According to Prime Minister Mukhammedkaly Abylgaziyev, there were facts when, pursuing their own interests, certain groups including politicians and officials arranged various illegal actions.

When drafting agreements with investors, the share of the state, its rights and requirements should be clearly indicated.

“Thus we could fully control the country’s natural resources, solve social problems on the ground and gain the trust of the people,” he said.


According to President Jeenbekov, mining taxes range from 15% to 50% in some countries while the tax burden is only 8-10% in Kyrgyzstan. “Of course, this state of affairs must be changed,” he said.

Due to the lack of local factories, gold concentrates are exported from the country. To strengthen control over their export and to replenish the national budget, the Government is considering imposing a tax on the export of concentrates, Prime Minister Abylgaziyev said.

Industry priorities

The Government is proposing to create a state-owned mining company on the basis of Kyrgyzaltyn (Kyrgyz Gold) OJSC, Prime Minister Abylgaziyev said.

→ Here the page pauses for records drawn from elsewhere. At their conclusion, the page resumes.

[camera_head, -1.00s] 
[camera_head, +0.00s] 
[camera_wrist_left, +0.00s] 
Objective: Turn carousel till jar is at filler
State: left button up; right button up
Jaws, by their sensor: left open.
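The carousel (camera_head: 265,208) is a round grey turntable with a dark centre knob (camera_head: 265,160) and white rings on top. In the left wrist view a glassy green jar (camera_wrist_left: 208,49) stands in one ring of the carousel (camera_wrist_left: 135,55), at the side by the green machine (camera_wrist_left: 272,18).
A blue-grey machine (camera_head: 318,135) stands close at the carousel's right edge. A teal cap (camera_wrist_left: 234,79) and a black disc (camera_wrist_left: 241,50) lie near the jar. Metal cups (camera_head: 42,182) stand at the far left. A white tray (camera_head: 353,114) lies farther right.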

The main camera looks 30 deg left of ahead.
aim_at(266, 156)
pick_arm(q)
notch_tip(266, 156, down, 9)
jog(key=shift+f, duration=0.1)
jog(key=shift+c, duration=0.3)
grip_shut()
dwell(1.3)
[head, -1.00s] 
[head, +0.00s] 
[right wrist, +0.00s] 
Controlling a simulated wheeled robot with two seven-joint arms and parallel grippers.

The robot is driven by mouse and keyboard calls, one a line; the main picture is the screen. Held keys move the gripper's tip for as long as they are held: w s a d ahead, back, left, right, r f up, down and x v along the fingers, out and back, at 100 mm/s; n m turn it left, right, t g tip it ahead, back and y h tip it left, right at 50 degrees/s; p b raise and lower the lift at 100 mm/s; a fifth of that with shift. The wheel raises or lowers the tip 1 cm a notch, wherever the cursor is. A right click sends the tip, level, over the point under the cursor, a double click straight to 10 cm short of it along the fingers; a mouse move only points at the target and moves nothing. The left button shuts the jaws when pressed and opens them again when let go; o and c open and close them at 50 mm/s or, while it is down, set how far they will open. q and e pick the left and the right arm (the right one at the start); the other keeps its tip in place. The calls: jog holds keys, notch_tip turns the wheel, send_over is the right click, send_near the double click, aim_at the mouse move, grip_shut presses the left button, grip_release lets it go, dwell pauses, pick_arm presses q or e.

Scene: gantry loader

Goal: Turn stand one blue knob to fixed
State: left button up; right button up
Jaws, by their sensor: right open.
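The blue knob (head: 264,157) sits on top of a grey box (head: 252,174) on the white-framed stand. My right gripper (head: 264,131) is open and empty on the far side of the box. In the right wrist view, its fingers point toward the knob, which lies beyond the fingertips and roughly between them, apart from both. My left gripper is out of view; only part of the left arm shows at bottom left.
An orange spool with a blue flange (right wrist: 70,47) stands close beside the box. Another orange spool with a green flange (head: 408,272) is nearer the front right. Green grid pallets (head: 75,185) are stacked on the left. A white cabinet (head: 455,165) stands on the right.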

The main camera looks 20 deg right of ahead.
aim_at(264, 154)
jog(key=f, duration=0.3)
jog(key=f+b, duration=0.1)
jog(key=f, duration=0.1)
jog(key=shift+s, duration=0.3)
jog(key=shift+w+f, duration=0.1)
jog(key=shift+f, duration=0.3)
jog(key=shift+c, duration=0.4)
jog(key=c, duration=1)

Due to the decrease in gold reserves at the Kumtor gold mine, the Government plans to develop other priority sectors of the economy.

In 2018, for the first time, Kyrgyzstan’s GDP growth was 3.5% excluding Kumtor. Production growth was in other sectors of the economy. These are the first steps to reduce the dependence of the domestic economy on Kumtor, the Prime Minister concluded.

The Government is currently conducting an inventory of the country’s mineral resources and economic entities, as well as developing a long-term strategic development program of the subsoil use. It is planned to build mining enterprises in the regions, Abylgaziyev said.